Neee, dat wolln wa ja nu auch niemandem antun ...
*Hintern hin streckt*

 

Ein Züchter könnte ihr natürlich immer seine Jungtiere dazu setzen. Aber, sie hätte dann ständig wechselnde Tiere um sich rum. Blind und taub ist schon schlimm und Hühnchen hat schon genug Schwierigkeiten ihr Gehege überhaupt zu kennen. Wenn da jetzt auch noch ständig popcornende Jungtiere drin rum hüpfen, wird es für sie bestimmt noch stressiger. Noch kritischer jedoch ist, dass Jungtiere zu älteren Tieren gesetzt werden sollten, damit sie die nötige Erziehung erhalten.
Was würden die Jungtiere jedoch von Hühnchen lernen? Sie würden lernen, dass sie erwachsene Tiere nur kurz anstupsen brauchen um sie zum Flüchten zu bringen. Kommen diese Tiere dann später in eine normale Gruppe ...
Ich denke, dass die armen Kleinen dann erstmal Prügel beziehen würden und völlig umlernen müssten.

 

Hühnchen rennt im Kreis

Au ja, denen würde ich ersma beibringen wie man ganz ganz viele Kreise rennt ;-)

 

Man könnte sie mit ein oder zwei weiteren Tieren halten, wenn man ein riesengroßes Gehege hätte.
Mit riesengroß meine ich mindestens ca. 16 qm. Denn die sind nötig, wenn man sicher gehen will, dass Hühnchen bei ihren Fluchten immer in eine sichere Ecke kommt und den anderen aus den Augen ist. Aber, wer ein solch großes Gehege besitzt, der hat da nicht nur 2 Tiere drin. Einen solchen Halter zu finden dürfte wohl unmöglich sein. Außerdem ist nicht gesagt, dass diese Variante dann tatsächlich besser für Hühnchen wäre. Denn es gibt durchaus auch Schweine, die ein Tier wie Hühnchen dann erbarmungslos jagen würden. Zu diesem Gehege müsste man also auch noch die passenden Gesellschaftsschweine finden.

 

In der Hängematte mit hochroten Ohren

Hmm, sowas zu finden ... Na, da stehen meine Chancen ja nu ganz schlecht ...

 

Bis jetzt haben wir auch nur feststellen können, dass Hühnchen zwar hin und wieder die Gesellschaft anderer Schweinchen sucht, denn ihr Instinkt und ihre Neugier sagen ihr wohl nun mal, dass sie ein Gruppentier ist. Aber kaum sind andere Schweinchen in ihrer Nähe macht sie die Hölle durch und ist dankbar, wenn sie wieder allein in "ihrem" Gehege sitzt.
"Ihr" Gehege heißt folgendes:
Derzeit ist an dem Hauptgehege eine Kiste angebaut, welche durch ein Gitter abgetrennt ist. Hühnchen kann die anderen Tiere wohl riechen, wenn sie sich denn zufällig an dem Gitter treffen, aber sie weiß nicht, wie sie in das andere Gehege kommen könnte. So kann es ihr nicht mehr passieren mitten in der großen Gruppe zu landen, und wieder die Flippernummer erleben zu müssen.
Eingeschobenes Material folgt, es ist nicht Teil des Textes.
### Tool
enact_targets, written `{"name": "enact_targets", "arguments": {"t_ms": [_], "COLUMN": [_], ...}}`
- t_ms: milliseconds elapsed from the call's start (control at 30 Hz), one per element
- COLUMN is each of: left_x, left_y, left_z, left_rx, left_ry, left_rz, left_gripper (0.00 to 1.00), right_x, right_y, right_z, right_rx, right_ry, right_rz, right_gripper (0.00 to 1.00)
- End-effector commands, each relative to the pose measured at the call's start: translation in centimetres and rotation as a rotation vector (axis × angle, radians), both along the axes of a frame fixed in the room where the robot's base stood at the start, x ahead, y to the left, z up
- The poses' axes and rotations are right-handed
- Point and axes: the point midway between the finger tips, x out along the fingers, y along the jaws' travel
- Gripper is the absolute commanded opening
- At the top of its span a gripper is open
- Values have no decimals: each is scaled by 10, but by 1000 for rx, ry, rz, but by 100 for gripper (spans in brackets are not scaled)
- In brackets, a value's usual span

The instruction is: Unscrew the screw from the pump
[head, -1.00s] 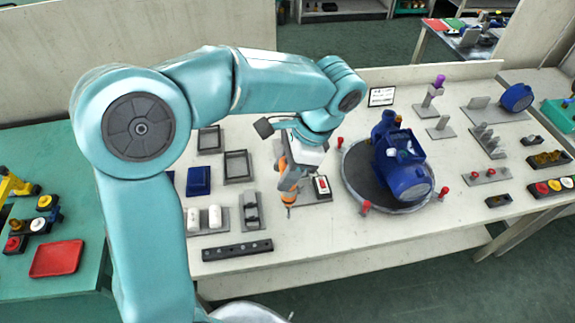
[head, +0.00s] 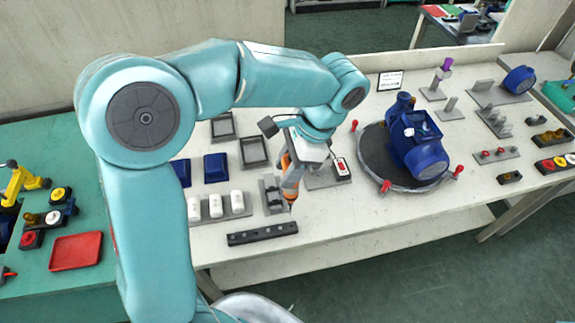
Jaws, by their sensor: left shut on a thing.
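The blue pump (head: 418,152) lies on a dark round plate (head: 372,160) right of centre. A small pale part shows on its top; I cannot make out a single screw on it. My left gripper (head: 292,168) is shut on an orange screwdriver (head: 289,186), its tip pointing down. It is over the bench left of the pump and apart from it, near a grey holder (head: 270,196). The arm hides part of the gripper and tool. My right gripper is not in view.
Red pegs (head: 458,171) stand around the round plate. A dark bar with holes (head: 262,234) lies at the bench's front edge. White cylinders (head: 215,205), blue trays (head: 216,167) and a red-topped box (head: 341,168) stand nearby. Bench in front of the pump is clear.

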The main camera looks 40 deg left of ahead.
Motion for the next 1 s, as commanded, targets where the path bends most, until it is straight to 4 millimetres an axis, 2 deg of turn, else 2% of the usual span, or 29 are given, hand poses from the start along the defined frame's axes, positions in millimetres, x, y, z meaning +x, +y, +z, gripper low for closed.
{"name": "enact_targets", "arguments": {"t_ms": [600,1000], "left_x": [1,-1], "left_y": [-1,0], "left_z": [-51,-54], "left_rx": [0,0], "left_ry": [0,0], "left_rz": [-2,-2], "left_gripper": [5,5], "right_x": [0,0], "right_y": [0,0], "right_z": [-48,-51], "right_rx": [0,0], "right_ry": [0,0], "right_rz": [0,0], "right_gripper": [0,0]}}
Aus der großen Gruppe jedoch sind zwei Schweinchen mutig und neugierig genug aus ihrem Gehege auf den Fußboden zu klettern, um dann bei Hühnchen ins Gehege wieder rein zu klettern.
So hat Hühnchen hin und wieder Kontakt mit ein oder zwei Schweinchen. Das verläuft dann meist relativ ruhig. Selbst wenn sie erschrickt, rennt sie nicht wieder unausweichlich in ein anderes Schwein, sondern fällt bei ihrer Flucht schlimmstenfalls mal aus ihrem Gehege. Den Weg zurück in das Gehege findet sie dann aber mittlerweile auch allein.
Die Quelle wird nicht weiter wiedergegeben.